Below is a listing to write out in full, exactly as given, without its pictures.

Data from robot episodes

[Begin]

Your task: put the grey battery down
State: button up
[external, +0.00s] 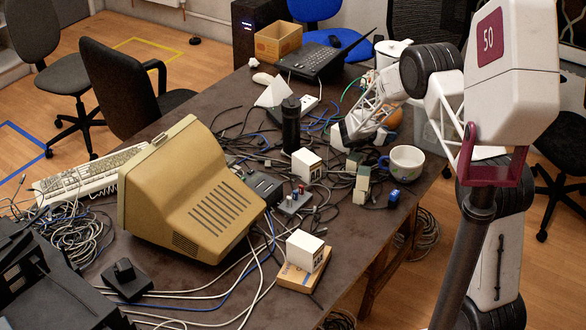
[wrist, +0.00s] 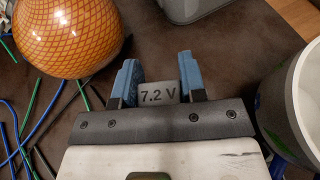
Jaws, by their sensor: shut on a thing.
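The grey battery (wrist: 158,94), marked "7.2 V", sits between the blue fingertips of my gripper (wrist: 157,78) in the wrist view. My gripper is shut on it, with the dark table top beyond. In the external view my arm reaches down over the far right part of the table, near the white cup (external: 406,163) and the orange round object (external: 394,119). I cannot make out the battery in the external view. I cannot tell whether it touches the table.
In the wrist view the patterned orange object (wrist: 68,36) is close on the left and the cup (wrist: 298,100) close on the right. Cables (wrist: 30,115) lie at left. Bare table (wrist: 225,60) shows ahead. The external view shows white cubes (external: 306,165) and a beige monitor (external: 190,190).

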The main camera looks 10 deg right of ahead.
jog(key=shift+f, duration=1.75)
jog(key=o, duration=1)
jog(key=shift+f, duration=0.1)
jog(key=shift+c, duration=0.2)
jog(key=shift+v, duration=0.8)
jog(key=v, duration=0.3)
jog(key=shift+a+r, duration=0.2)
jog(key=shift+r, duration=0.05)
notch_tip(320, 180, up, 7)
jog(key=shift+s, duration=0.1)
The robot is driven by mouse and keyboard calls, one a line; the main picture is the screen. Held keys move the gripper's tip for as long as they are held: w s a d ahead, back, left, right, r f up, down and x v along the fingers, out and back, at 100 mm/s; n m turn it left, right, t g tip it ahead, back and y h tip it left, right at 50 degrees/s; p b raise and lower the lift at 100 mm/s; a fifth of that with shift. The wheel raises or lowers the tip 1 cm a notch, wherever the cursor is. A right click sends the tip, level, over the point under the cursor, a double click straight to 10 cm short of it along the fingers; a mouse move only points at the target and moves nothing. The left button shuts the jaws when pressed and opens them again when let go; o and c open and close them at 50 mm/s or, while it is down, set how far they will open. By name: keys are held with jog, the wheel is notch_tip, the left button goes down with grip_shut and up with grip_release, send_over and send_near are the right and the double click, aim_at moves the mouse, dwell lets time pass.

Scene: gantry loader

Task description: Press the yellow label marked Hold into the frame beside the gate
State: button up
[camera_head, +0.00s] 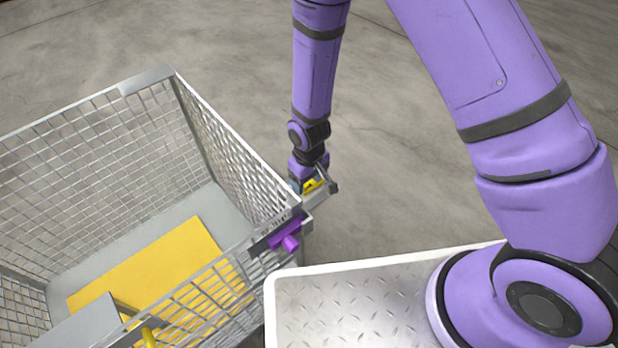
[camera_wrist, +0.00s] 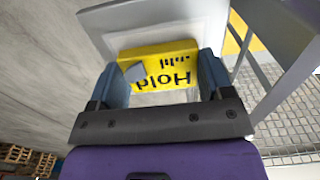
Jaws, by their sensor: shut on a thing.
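The yellow label (camera_wrist: 180,54) with the black word Hold, upside down in the wrist view, is between the two blue fingers of my gripper (camera_wrist: 165,70). My gripper is shut on it. A small grey patch covers part of its face. The pale grey frame (camera_wrist: 108,18) lies right behind and around the label in the wrist view; I cannot tell whether the label touches it or sits in it. In the head view, my gripper (camera_head: 318,184) and the yellow label (camera_head: 311,186) are at the outside of the cage's near corner. The frame is mostly hidden there.
The wire mesh cage (camera_head: 215,125) fills the left, with a yellow panel (camera_head: 155,268) on its floor. A purple latch-like part (camera_head: 285,238) sits at its corner, close below my gripper. The concrete floor (camera_head: 400,190) right of the cage is clear. Pallets (camera_wrist: 25,158) show far off.

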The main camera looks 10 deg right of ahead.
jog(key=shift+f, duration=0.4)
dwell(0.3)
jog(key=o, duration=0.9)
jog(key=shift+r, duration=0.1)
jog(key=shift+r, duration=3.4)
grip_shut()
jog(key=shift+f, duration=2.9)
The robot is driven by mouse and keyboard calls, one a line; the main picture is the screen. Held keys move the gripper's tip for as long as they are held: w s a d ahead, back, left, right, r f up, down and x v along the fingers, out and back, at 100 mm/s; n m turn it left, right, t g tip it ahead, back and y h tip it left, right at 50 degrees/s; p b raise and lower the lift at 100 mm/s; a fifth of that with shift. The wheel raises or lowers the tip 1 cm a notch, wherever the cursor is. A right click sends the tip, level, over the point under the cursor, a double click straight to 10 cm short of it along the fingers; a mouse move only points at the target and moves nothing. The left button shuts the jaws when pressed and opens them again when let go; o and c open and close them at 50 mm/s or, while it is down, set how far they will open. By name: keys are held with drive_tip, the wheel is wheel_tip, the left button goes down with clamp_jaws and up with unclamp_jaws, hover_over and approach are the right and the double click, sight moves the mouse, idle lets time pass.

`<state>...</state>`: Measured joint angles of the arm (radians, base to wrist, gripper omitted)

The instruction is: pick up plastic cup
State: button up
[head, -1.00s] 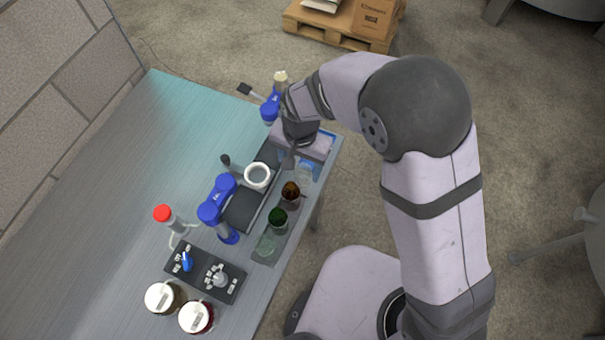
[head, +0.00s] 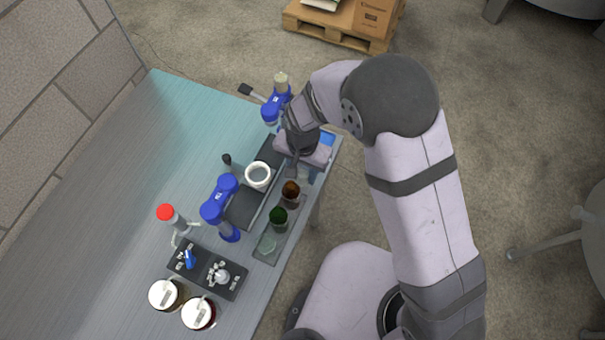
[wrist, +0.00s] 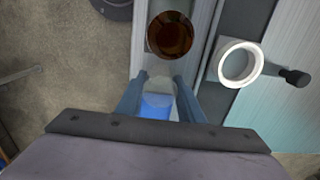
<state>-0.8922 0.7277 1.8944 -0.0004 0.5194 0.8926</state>
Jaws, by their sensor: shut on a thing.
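My gripper (head: 295,168) is at the far end of a row of glasses, over the table's right edge. In the wrist view its two fingers (wrist: 160,78) are apart with a clear, see-through plastic cup (wrist: 159,87) between them. The cup's outline is faint, and blue shows through or behind it. In the head view the gripper and wrist largely hide the cup. I cannot tell how far it is off the surface.
A brown glass (head: 290,190), a green glass (head: 278,216) and a clear glass (head: 267,243) line a narrow tray (head: 263,258). A white ring (head: 258,175) sits on a dark device beside them.

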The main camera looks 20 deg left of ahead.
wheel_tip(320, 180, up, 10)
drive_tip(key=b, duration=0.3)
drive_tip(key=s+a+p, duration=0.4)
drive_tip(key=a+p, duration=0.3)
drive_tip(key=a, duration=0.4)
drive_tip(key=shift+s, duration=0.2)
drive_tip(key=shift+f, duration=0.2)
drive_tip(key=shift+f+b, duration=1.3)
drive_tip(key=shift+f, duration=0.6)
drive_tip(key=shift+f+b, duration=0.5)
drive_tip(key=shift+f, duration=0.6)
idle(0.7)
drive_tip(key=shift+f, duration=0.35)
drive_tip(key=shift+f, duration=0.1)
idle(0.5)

[End]

= FULL OUTPUT =
Your task: put the grey battery down
State: button up
[external, +0.00s] 
[wrist, +0.00s] 
Jaws, by their sensor: shut on a thing.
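The grey battery (wrist: 158,94), marked "7.2 V", sits between the blue fingertips of my gripper (wrist: 157,78) in the wrist view. My gripper is shut on it, with the dark table top beyond. In the external view my arm reaches down over the far right part of the table, near the white cup (external: 406,163) and the orange round object (external: 394,119). I cannot make out the battery in the external view. I cannot tell whether it touches the table.
In the wrist view the patterned orange object (wrist: 68,36) is close on the left and the cup (wrist: 298,100) close on the right. Cables (wrist: 30,115) lie at left. Bare table (wrist: 225,60) shows ahead. The external view shows white cubes (external: 306,165) and a beige monitor (external: 190,190).

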The main camera looks 10 deg right of ahead.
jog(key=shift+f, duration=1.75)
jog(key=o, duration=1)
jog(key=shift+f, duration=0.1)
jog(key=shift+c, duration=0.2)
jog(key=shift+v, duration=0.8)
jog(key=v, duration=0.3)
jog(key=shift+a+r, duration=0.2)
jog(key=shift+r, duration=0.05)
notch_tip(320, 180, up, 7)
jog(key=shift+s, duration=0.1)
The robot is driven by mouse and keyboard calls, one a line; the main picture is the screen. Held keys move the gripper's tip for as long as they are held: w s a d ahead, back, left, right, r f up, down and x v along the fingers, out and back, at 100 mm/s; n m turn it left, right, t g tip it ahead, back and y h tip it left, right at 50 degrees/s; p b raise and lower the lift at 100 mm/s; a fifth of that with shift. The wheel raises or lowers the tip 1 cm a notch, wherever the cursor is. A right click sends the tip, level, over the point under the cursor, a double click straight to 10 cm short of it along the fingers; a mouse move only points at the target and moves nothing. The left button shuts the jaws when pressed and opens them again when let go; o and c open and close them at 50 mm/s or, while it is down, set how far they will open. By name: keys are held with jog, the wheel is notch_tip, the left button goes down with grip_shut and up with grip_release, send_over and send_near are the right and the double click, aim_at moves the mouse, dwell lets time pass.

Scene: gantry loader

Task description: Press the yellow label marked Hold into the frame beside the gate
State: button up
[camera_head, +0.00s] 
[camera_wrist, +0.00s] 
Jaws, by their sensor: shut on a thing.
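The yellow label (camera_wrist: 180,54) with the black word Hold, upside down in the wrist view, is between the two blue fingers of my gripper (camera_wrist: 165,70). My gripper is shut on it. A small grey patch covers part of its face. The pale grey frame (camera_wrist: 108,18) lies right behind and around the label in the wrist view; I cannot tell whether the label touches it or sits in it. In the head view, my gripper (camera_head: 318,184) and the yellow label (camera_head: 311,186) are at the outside of the cage's near corner. The frame is mostly hidden there.
The wire mesh cage (camera_head: 215,125) fills the left, with a yellow panel (camera_head: 155,268) on its floor. A purple latch-like part (camera_head: 285,238) sits at its corner, close below my gripper. The concrete floor (camera_head: 400,190) right of the cage is clear. Pallets (camera_wrist: 25,158) show far off.

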The main camera looks 10 deg right of ahead.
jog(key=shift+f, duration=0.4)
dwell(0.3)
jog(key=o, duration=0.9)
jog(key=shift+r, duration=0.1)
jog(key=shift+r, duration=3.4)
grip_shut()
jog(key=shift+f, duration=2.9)
The robot is driven by mouse and keyboard calls, one a line; the main picture is the screen. Held keys move the gripper's tip for as long as they are held: w s a d ahead, back, left, right, r f up, down and x v along the fingers, out and back, at 100 mm/s; n m turn it left, right, t g tip it ahead, back and y h tip it left, right at 50 degrees/s; p b raise and lower the lift at 100 mm/s; a fifth of that with shift. The wheel raises or lowers the tip 1 cm a notch, wherever the cursor is. A right click sends the tip, level, over the point under the cursor, a double click straight to 10 cm short of it along the fingers; a mouse move only points at the target and moves nothing. The left button shuts the jaws when pressed and opens them again when let go; o and c open and close them at 50 mm/s or, while it is down, set how far they will open. By name: keys are held with drive_tip, the wheel is wheel_tip, the left button goes down with clamp_jaws and up with unclamp_jaws, hover_over and approach are the right and the double click, sight moves the mouse, idle lets time pass.

`<state>...</state>`: Measured joint angles of the arm (radians, base to wrist, gripper omitted)

The instruction is: pick up plastic cup
State: button up
[head, -1.00s] 
[head, +0.00s] 
[wrist, +0.00s] 
<state>-0.8922 0.7277 1.8944 -0.0004 0.5194 0.8926</state>
Jaws, by their sensor: shut on a thing.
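My gripper (head: 295,168) is at the far end of a row of glasses, over the table's right edge. In the wrist view its two fingers (wrist: 160,78) are apart with a clear, see-through plastic cup (wrist: 159,87) between them. The cup's outline is faint, and blue shows through or behind it. In the head view the gripper and wrist largely hide the cup. I cannot tell how far it is off the surface.
A brown glass (head: 290,190), a green glass (head: 278,216) and a clear glass (head: 267,243) line a narrow tray (head: 263,258). A white ring (head: 258,175) sits on a dark device beside them.

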The main camera looks 20 deg left of ahead.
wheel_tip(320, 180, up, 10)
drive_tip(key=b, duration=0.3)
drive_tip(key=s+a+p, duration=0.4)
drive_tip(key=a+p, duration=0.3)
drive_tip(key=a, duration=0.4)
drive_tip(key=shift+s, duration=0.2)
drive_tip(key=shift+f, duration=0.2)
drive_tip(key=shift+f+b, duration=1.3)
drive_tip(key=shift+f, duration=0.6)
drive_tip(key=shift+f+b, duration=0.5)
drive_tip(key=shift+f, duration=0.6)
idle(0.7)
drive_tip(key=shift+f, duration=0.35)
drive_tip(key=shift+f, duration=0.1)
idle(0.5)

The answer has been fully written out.